Theatrical make-up designers put their make-up designs on paper prior to make-up application. This is important, especially if you are planning a very creative character design, such as the application of make-up for an animal. With the design on paper you can refer to it as you go through the process of applying the stage make-up.
A make-up sponge is the most effective means of applying stage make-up foundation. These sponges are thick and can be cleaned easily with soap and water for reuse. Foundation applications are at the core of your design, and therefore, you must take special care to ensure the foundation is applied evenly and that it covers the entire face, without streaks or evident lines. After the foundation is applied, the lips, eyes, cheeks and specific character features can be developed with stage make-up and brushes. No stage make-up application is complete without the use of theatrical powder. The powder is normally loose and applied with a large powder puff. This final step is often ignored, but it should not be. Powder will set the make-up and your design, while at the same time allowing it to last on the wearer.

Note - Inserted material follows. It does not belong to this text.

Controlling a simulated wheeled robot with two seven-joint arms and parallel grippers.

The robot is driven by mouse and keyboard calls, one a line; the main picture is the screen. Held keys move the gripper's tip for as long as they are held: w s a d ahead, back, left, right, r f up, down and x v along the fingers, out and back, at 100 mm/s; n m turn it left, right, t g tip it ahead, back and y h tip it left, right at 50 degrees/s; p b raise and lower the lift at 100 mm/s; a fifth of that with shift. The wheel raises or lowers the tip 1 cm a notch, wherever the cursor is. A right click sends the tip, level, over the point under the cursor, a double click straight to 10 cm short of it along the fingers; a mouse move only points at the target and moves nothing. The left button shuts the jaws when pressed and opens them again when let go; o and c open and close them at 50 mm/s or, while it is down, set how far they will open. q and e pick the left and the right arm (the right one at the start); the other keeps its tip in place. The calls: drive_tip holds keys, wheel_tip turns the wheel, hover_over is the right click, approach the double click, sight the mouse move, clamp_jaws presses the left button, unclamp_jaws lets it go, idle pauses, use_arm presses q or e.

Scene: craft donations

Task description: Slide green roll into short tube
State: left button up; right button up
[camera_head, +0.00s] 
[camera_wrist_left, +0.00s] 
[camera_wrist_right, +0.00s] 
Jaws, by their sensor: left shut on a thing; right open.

Liquid latex has a pungent odour, and it takes some time to discover all of the make-up techniques that it can be useful for. Nevertheless, it should be a standard part of your make-up kit, especially if you want to create realistic scars or facial characteristics for holidays or performances. Liquid latex flows rapidly, so protect any clothing. Liquid latex can be applied with a make-up sponge and in layers, if necessary. During the application and drying process, you can create gaps in the latex with the make-up sponge. Once the latex is dry, foundation, colouring and powder is then applied over it to make the character feature vivid. If you are making a wound, pour a small amount of stage blood in the gap of the latex to make the wound look very fresh.
Most stage make-up can be removed with soap and water. However, one of the quickest and most effective methods of stage make-up removal is the use of baby wipes. Before you use the wipes, check the label to ensure they don't contain any chemicals to which you are allergic.